**PROBLEM REQUIREMENTS:**
Copy the listing below in full and skip every picture.
* Begin INFORMATION SUPPLIED *
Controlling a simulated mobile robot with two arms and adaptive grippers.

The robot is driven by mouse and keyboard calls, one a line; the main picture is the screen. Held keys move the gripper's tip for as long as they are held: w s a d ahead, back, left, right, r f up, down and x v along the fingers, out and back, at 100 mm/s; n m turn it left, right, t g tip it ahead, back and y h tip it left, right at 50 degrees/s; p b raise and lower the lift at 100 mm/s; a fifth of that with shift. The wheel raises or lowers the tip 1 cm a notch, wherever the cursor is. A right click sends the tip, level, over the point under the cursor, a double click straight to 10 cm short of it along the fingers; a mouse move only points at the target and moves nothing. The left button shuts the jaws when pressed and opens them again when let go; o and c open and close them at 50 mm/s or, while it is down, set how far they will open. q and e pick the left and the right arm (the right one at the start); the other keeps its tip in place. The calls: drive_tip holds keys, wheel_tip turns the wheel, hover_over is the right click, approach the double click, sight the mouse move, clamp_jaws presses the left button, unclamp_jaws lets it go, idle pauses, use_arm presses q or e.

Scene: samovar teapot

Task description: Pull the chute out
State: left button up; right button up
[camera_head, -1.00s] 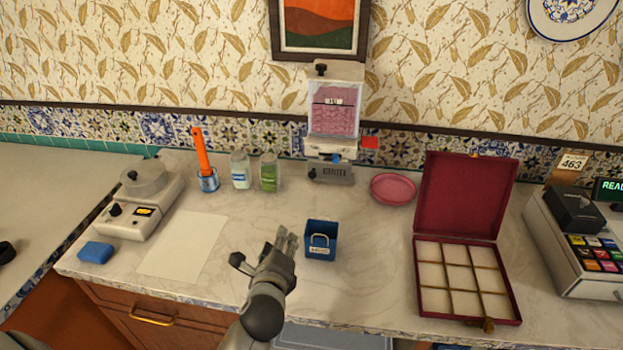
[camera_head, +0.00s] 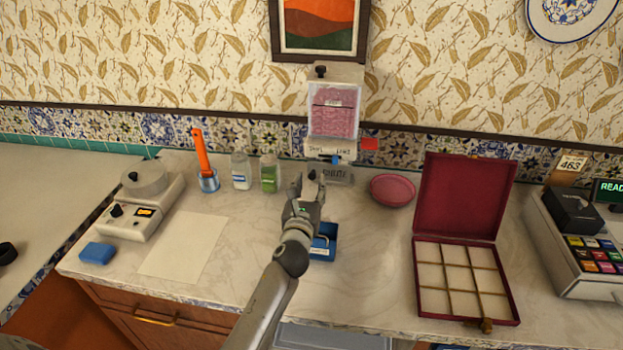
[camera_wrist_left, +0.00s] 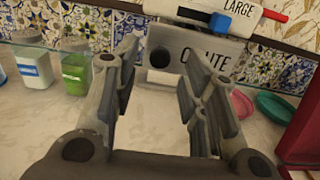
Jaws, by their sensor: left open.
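The dispenser (camera_head: 333,108) with pink contents stands against the back wall. Its chute (camera_head: 337,174), a grey plate lettered CHUTE, is at the bottom front and partly hidden by my gripper in the head view. In the left wrist view the chute (camera_wrist_left: 196,60) lies straight ahead, with a round dark knob or hole at its left. My left gripper (camera_head: 309,182) is open and empty, just in front of the chute. In the wrist view its fingers (camera_wrist_left: 160,82) are spread, with the chute's plate showing between and beyond them. My right gripper is not in view.
A blue box (camera_head: 324,243) stands on the counter under my left arm. A pink dish (camera_head: 392,190) is to the right. An open red case (camera_head: 466,200) stands further right.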

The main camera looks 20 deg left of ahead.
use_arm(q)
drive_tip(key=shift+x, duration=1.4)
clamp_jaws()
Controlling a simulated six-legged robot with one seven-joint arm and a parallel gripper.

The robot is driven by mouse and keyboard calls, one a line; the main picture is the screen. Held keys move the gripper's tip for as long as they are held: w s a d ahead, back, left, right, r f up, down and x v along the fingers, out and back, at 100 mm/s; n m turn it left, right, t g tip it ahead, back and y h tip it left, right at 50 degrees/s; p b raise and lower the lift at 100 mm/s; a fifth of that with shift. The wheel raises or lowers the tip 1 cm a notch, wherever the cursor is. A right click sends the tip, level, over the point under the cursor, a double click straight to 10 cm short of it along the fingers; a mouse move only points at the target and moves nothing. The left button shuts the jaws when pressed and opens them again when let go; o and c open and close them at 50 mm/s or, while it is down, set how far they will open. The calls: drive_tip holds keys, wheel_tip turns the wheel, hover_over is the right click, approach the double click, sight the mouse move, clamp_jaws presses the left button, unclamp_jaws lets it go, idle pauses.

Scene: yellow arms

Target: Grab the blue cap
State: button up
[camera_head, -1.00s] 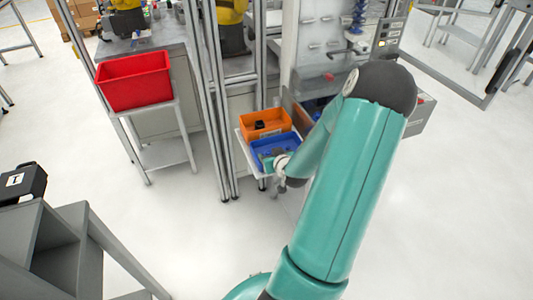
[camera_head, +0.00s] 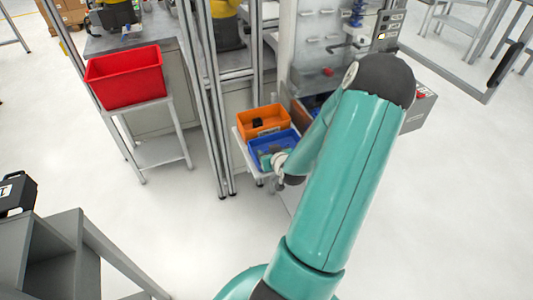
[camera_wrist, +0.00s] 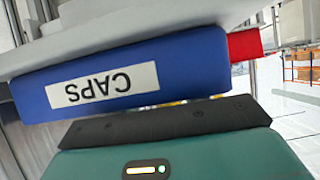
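The blue bin (camera_head: 287,137) stands on a small stand beside the orange bin. In the wrist view the blue bin (camera_wrist: 190,62) appears upside down and close, with a white label reading CAPS (camera_wrist: 103,84). No blue cap can be made out in either view. My gripper (camera_head: 267,159) is at the near side of the blue bin in the head view, small and partly hidden by my arm. In the wrist view its teal body (camera_wrist: 170,155) with a dark edge fills the bottom. Its fingers do not show clearly.
The orange bin (camera_head: 275,114) holds a black item and sits behind the blue bin. A red bin (camera_head: 125,78) stands on a table at the left. Metal frame posts (camera_head: 207,100) rise left of the stand. A grey shelf unit (camera_head: 62,245) is at lower left. Open floor lies between.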

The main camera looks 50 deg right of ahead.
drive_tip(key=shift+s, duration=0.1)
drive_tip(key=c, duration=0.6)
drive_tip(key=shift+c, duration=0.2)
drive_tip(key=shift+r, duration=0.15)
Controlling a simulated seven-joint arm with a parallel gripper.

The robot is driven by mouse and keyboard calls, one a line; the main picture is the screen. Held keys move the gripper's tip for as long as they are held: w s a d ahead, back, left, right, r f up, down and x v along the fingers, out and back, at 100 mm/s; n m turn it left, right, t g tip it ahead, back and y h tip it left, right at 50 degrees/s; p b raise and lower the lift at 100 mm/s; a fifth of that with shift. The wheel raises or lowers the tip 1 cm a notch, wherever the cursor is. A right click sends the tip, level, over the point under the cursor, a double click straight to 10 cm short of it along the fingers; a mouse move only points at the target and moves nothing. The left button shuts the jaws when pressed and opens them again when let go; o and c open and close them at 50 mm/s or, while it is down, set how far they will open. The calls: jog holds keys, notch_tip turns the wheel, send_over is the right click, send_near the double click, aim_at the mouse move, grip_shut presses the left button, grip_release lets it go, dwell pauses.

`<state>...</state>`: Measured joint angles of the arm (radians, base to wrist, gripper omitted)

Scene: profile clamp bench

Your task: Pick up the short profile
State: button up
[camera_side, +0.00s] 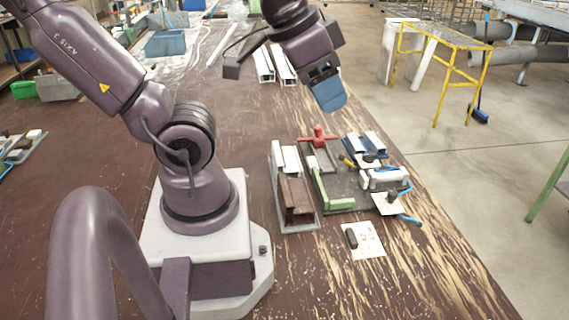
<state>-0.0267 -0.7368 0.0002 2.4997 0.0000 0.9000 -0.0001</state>
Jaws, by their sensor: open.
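My gripper (329,100) hangs above the back of the work area, with blue fingers pointing down. It is open, nothing shows between the fingers, and it is apart from everything below. Several profiles are in view, and I cannot tell for sure which is the short profile. Two white profiles (275,66) lie on the bench behind the gripper. A grey tray (302,226) in front of my base holds a white piece (287,157) and a brown profile (297,198). Short white pieces (366,143) sit on a blue holder to the right.
A dark clamp plate (345,188) with a red clamp handle (318,136), a green bar (320,187) and a white cylinder (381,179) stands beside the tray. A paper with a black item (363,240) lies in front. The bench's right edge is close by.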

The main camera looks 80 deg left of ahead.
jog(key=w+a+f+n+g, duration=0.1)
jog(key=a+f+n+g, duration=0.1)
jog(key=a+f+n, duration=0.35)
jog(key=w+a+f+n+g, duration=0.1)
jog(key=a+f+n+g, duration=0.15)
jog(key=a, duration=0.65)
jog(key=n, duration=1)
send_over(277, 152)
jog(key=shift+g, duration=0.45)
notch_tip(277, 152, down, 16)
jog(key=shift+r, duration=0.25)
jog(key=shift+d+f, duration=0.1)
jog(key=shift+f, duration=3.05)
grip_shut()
* End INFORMATION SUPPLIED *
**TASK ANSWER:**
Controlling a simulated mobile robot with two arms and adaptive grippers.

The robot is driven by mouse and keyboard calls, one a line; the main picture is the screen. Held keys move the gripper's tip for as long as they are held: w s a d ahead, back, left, right, r f up, down and x v along the fingers, out and back, at 100 mm/s; n m turn it left, right, t g tip it ahead, back and y h tip it left, right at 50 degrees/s; p b raise and lower the lift at 100 mm/s; a fifth of that with shift. The wheel raises or lowers the tip 1 cm a notch, wherever the cursor is. A right click sends the tip, level, over the point under the cursor, a double click straight to 10 cm short of it along the fingers; a mouse move only points at the target and moves nothing. The left button shuts the jaws when pressed and opens them again when let go; o and c open and close them at 50 mm/s or, while it is down, set how far they will open. q and e pick the left and the right arm (the right one at the start); the other keeps its tip in place. The calls: drive_tip holds keys, wheel_tip turns the wheel, hover_over is the right click, approach the double click, sight the mouse move, clamp_jaws presses the left button, unclamp_jaws lets it go, idle pauses, use_arm presses q or e.

Scene: samovar teapot

Task description: Pull the chute out
State: left button up; right button up
[camera_head, -1.00s] 
[camera_head, +0.00s] 
[camera_wrist_left, +0.00s] 
Jaws, by their sensor: left open.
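The dispenser (camera_head: 333,108) with pink contents stands against the back wall. Its chute (camera_head: 337,174), a grey plate lettered CHUTE, is at the bottom front and partly hidden by my gripper in the head view. In the left wrist view the chute (camera_wrist_left: 196,60) lies straight ahead, with a round dark knob or hole at its left. My left gripper (camera_head: 309,182) is open and empty, just in front of the chute. In the wrist view its fingers (camera_wrist_left: 160,82) are spread, with the chute's plate showing between and beyond them. My right gripper is not in view.
A blue box (camera_head: 324,243) stands on the counter under my left arm. A pink dish (camera_head: 392,190) is to the right. An open red case (camera_head: 466,200) stands further right.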

The main camera looks 20 deg left of ahead.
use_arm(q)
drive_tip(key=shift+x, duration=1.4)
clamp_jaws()
Controlling a simulated six-legged robot with one seven-joint arm and a parallel gripper.

The robot is driven by mouse and keyboard calls, one a line; the main picture is the screen. Held keys move the gripper's tip for as long as they are held: w s a d ahead, back, left, right, r f up, down and x v along the fingers, out and back, at 100 mm/s; n m turn it left, right, t g tip it ahead, back and y h tip it left, right at 50 degrees/s; p b raise and lower the lift at 100 mm/s; a fifth of that with shift. The wheel raises or lowers the tip 1 cm a notch, wherever the cursor is. A right click sends the tip, level, over the point under the cursor, a double click straight to 10 cm short of it along the fingers; a mouse move only points at the target and moves nothing. The left button shuts the jaws when pressed and opens them again when let go; o and c open and close them at 50 mm/s or, while it is down, set how far they will open. The calls: drive_tip holds keys, wheel_tip turns the wheel, hover_over is the right click, approach the double click, sight the mouse move, clamp_jaws presses the left button, unclamp_jaws lets it go, idle pauses.

Scene: yellow arms

Target: Grab the blue cap
State: button up
[camera_head, -1.00s] 
[camera_head, +0.00s] 
[camera_wrist, +0.00s] 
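The blue bin (camera_head: 287,137) stands on a small stand beside the orange bin. In the wrist view the blue bin (camera_wrist: 190,62) appears upside down and close, with a white label reading CAPS (camera_wrist: 103,84). No blue cap can be made out in either view. My gripper (camera_head: 267,159) is at the near side of the blue bin in the head view, small and partly hidden by my arm. In the wrist view its teal body (camera_wrist: 170,155) with a dark edge fills the bottom. Its fingers do not show clearly.
The orange bin (camera_head: 275,114) holds a black item and sits behind the blue bin. A red bin (camera_head: 125,78) stands on a table at the left. Metal frame posts (camera_head: 207,100) rise left of the stand. A grey shelf unit (camera_head: 62,245) is at lower left. Open floor lies between.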

The main camera looks 50 deg right of ahead.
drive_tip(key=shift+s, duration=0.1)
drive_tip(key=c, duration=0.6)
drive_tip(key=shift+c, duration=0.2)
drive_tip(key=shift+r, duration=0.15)
Controlling a simulated seven-joint arm with a parallel gripper.

The robot is driven by mouse and keyboard calls, one a line; the main picture is the screen. Held keys move the gripper's tip for as long as they are held: w s a d ahead, back, left, right, r f up, down and x v along the fingers, out and back, at 100 mm/s; n m turn it left, right, t g tip it ahead, back and y h tip it left, right at 50 degrees/s; p b raise and lower the lift at 100 mm/s; a fifth of that with shift. The wheel raises or lowers the tip 1 cm a notch, wherever the cursor is. A right click sends the tip, level, over the point under the cursor, a double click straight to 10 cm short of it along the fingers; a mouse move only points at the target and moves nothing. The left button shuts the jaws when pressed and opens them again when let go; o and c open and close them at 50 mm/s or, while it is down, set how far they will open. The calls: jog holds keys, notch_tip turns the wheel, send_over is the right click, send_near the double click, aim_at the mouse move, grip_shut presses the left button, grip_release lets it go, dwell pauses.

`<state>...</state>`: Measured joint angles of the arm (radians, base to wrist, gripper omitted)

Scene: profile clamp bench

Your task: Pick up the short profile
State: button up
[camera_side, +0.00s] 
<state>-0.0267 -0.7368 0.0002 2.4997 0.0000 0.9000 -0.0001</state>
Jaws, by their sensor: open.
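My gripper (329,100) hangs above the back of the work area, with blue fingers pointing down. It is open, nothing shows between the fingers, and it is apart from everything below. Several profiles are in view, and I cannot tell for sure which is the short profile. Two white profiles (275,66) lie on the bench behind the gripper. A grey tray (302,226) in front of my base holds a white piece (287,157) and a brown profile (297,198). Short white pieces (366,143) sit on a blue holder to the right.
A dark clamp plate (345,188) with a red clamp handle (318,136), a green bar (320,187) and a white cylinder (381,179) stands beside the tray. A paper with a black item (363,240) lies in front. The bench's right edge is close by.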

The main camera looks 80 deg left of ahead.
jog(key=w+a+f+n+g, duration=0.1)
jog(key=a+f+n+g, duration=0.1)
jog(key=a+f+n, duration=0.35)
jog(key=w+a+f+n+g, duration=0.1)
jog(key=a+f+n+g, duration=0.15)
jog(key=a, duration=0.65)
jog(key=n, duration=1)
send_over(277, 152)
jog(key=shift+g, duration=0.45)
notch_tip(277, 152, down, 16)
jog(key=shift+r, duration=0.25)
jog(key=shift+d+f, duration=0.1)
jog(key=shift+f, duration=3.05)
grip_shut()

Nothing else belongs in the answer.